The debt ceiling developments are having a more significant impact on sentiment than Fed Chairman Jerome Powell’s comments. While Powell suggested that the benchmark interest rate target may not need to be raised significantly due to banks tightening credit, traders focused more on the debt ceiling news.
As a result, all three major U.S. stock indexes fell, and Treasury yields, such as the 2-year and 10-year rates, also fell on the debt ceiling news.
Moving on to the weekly data released by the U.S. Department of Labor (DOL) on Thursday, initial jobless claims for the week ending May 13th came in at 242,000. This figure represents a decrease from the previous week’s total of 264,000 and falls below the market’s expectations of 254,000. Additionally, a more stable trend is indicated by the four-week moving average, which reached 244,250, a decrease of 1,000 from the previous week’s unchanged average of 245,250.
In the week ending May 6, continuing claims decreased by 8,000 to 1.799 million, below the market consensus of 1.818 million. This reading marks the lowest level in nine weeks. The four-week moving average for continuing claims was 1,812,500, a decrease of 15,500 from the previous week’s revised average.
In response to last week’s market conditions, BTC continued to trade sideways throughout the week, forming a doji candlestick on the weekly chart. During this sideways phase, it is important to note that BTC has established its 100-week exponential moving average (EMA) as a strong resistance, with a potential close below the $27,800 level. Therefore, confirmation is needed on two possibilities. First, whether this sideways pattern will continue, or second, whether there will be a deeper correction in the coming weeks if BTC remains below its resistance line.
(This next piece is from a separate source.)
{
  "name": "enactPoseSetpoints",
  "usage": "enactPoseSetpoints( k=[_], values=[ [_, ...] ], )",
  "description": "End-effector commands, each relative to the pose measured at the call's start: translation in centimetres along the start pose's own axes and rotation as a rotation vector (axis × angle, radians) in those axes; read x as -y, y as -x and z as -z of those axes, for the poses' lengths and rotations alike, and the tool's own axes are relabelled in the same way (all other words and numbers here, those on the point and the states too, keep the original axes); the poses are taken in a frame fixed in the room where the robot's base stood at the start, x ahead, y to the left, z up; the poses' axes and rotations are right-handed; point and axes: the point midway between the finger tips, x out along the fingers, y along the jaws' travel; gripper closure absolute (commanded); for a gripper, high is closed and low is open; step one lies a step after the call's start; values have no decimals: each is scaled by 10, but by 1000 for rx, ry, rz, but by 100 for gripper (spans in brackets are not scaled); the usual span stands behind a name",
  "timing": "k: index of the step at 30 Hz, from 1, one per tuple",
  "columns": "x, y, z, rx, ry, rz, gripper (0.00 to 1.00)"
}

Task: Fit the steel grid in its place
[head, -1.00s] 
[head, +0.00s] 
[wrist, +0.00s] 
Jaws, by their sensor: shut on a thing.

Contrary to BTC, ETH has been outperforming for three consecutive weeks. However, traders still need to be cautious about the price of ETH as it currently sits between the 55-week and 100-day EMAs. In general, the market is expecting more sideways price action in the crypto market until the U.S. debt ceiling issue is resolved. However, if the U.S. fails to raise its debt ceiling, it is advisable to be prepared for a downturn.